Task statement: Pull out every line with the word "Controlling".

Given records:

<<<<

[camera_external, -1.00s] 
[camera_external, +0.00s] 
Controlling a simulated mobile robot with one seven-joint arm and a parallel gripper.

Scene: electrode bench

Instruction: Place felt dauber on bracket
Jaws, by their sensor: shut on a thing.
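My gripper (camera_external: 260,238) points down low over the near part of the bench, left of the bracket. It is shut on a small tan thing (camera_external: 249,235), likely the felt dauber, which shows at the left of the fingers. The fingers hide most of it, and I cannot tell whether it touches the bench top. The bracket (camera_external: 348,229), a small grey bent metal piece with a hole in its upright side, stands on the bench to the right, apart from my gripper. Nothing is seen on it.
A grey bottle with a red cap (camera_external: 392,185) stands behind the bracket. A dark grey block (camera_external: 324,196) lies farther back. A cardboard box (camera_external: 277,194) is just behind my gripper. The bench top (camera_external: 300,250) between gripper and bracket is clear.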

>>>>
<<<<

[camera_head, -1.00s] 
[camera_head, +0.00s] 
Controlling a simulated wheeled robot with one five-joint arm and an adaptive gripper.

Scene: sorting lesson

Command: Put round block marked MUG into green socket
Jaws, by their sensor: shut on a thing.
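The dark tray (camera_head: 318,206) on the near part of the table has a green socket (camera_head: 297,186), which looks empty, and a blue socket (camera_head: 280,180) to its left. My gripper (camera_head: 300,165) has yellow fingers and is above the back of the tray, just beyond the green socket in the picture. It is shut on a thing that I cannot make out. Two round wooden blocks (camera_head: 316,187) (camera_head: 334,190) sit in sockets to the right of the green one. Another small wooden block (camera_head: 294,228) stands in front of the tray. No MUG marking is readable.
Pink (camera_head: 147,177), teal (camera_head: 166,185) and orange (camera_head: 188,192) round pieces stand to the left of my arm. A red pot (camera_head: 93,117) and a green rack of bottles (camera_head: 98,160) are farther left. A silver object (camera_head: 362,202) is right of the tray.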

>>>>

Solution below:
Controlling a simulated mobile robot with one seven-joint arm and a parallel gripper.
Controlling a simulated wheeled robot with one five-joint arm and an adaptive gripper.

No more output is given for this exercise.